Sunlight is present for approximately 12 to 14 hours a day during the average Australian summer. It is at its most potent throughout the middle of the day. Therefore, a solar power system generates all of its energy during the day. 

We are stating the obvious here, but remember that many people are not in their homes during the day. Children are at school and parents are out at work. Even households with people at home throughout the day should not require as much electricity as during the night. 

The result is that solar power systems will often generate surplus electricity – electricity that the house is not using. As all that power beams down and no one is at home to use it, you get a surplus. Without a battery, surplus electricity is fed back into the national electricity grid.

The Grid and Nighttime Electricity Usage

There are two problems with the surplus electricity scenario we have detailed above. Firstly, most households use the majority of their electricity at night. Everybody comes home from their day’s activities, the lights come on, the TV’s and computers come on and the household gets tapped for electricity. So, a house needs the sun’s energy the most when the sun is not there.

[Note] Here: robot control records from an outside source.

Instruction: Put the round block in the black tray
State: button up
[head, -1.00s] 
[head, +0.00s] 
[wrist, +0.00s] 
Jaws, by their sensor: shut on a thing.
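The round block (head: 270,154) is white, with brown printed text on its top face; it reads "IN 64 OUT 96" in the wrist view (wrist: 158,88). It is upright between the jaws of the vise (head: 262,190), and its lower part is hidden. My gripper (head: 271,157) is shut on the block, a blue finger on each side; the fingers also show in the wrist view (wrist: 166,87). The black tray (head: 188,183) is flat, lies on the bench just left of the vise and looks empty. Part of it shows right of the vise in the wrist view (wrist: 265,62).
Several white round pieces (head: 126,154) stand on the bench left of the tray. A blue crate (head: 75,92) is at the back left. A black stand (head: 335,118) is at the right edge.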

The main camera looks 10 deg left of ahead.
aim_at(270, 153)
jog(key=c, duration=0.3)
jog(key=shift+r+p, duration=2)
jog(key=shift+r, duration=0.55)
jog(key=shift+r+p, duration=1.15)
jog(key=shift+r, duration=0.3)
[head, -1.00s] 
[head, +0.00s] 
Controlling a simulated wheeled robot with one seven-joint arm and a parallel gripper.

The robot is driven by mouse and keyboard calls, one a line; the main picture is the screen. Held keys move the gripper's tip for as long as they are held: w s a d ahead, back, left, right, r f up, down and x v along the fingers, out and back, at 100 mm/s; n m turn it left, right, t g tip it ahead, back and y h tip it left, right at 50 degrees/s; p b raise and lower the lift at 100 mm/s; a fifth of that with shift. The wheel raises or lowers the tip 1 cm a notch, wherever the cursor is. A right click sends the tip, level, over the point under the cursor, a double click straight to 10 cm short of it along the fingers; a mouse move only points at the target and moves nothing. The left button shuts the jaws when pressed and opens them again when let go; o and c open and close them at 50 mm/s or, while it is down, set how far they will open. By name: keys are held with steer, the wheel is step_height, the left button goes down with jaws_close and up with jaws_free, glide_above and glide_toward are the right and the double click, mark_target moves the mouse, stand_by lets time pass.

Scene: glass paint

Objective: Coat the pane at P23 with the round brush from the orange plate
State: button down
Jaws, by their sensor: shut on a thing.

The second problem is that you now have to buy electricity from the electricity grid. Even worse, they are selling it to you at a higher price than what they bought from you earlier in the day. Rather than lose money in this fashion, the best thing to do is to install a solar storage battery into your solar power system.

Batteries Not Included

The economic reasoning behind the argument for solar batteries is so sound that it begs the question, why did it take so long for batteries to become the norm?

Firstly, the technology has improved. Batteries today are getting smaller than ever, but they still take up a sizable amount of wall space. Imagine how clunky a battery would have been 20 years ago. They are also less expensive now then they were in the past.

As the industry has advanced, and that means as the manufacturers, the installers, and the regulators have all become more experienced working with solar, batteries have become easier to make and install and less expensive for the consumer. It has taken all this improvement to get batteries to the point where they can pay for themselves. 

Batteries Have a Shelf Life

Batteries are charged and discharged repeatedly throughout their lifecycle. The 20th cycle is less efficient than the 10th cycle, and after 1000 cycles they are way less efficient than they were after 500 cycles. Eventually, they become useless. 

The trouble with batteries originally, was that they were becoming useless before they had even paid down their initial cost. If a battery costs $10,000 but brakes down before it has saved you $6000, then it is not worth buying right?

It took the industry a while to get to the point where batteries were cheap enough, and lived long enough, to pay for themselves. Today’s batteries can do that comfortably. 

The Future

Today, major electronic giants such as Sony, Tesla, and Samsung are all making solar storage batteries. The batteries themselves are now better looking, more powerful, and more durable than ever before. The future is bright for batteries because they are becoming a necessity. 

These major companies are developing and manufacturing batteries because all scientific, commercial, and industrial research points to an increasing reliance on renewable fuels. As we break away from fossil fuel usage, solar and wind power will take some of the burdens. The trouble with solar and wind energy is that it is volatile, and manifests intermittently depending on location. In order to have a stable supply of electricity we must harness renewable energy, and a big part of that is being able to store surplus energy. 

What this means is that batteries on both an industrial, and a residential scale will need to evolve and increase in capacity. The last few years have already seen movement from lead-acid batteries to lithium-ion, and from lithium-ion to sodium nickel chloride…and on it will go. 

The majority of solar power systems will soon include a battery, and we may even reach the time soon where large scale batteries cover whole districts as is the case with solar farms.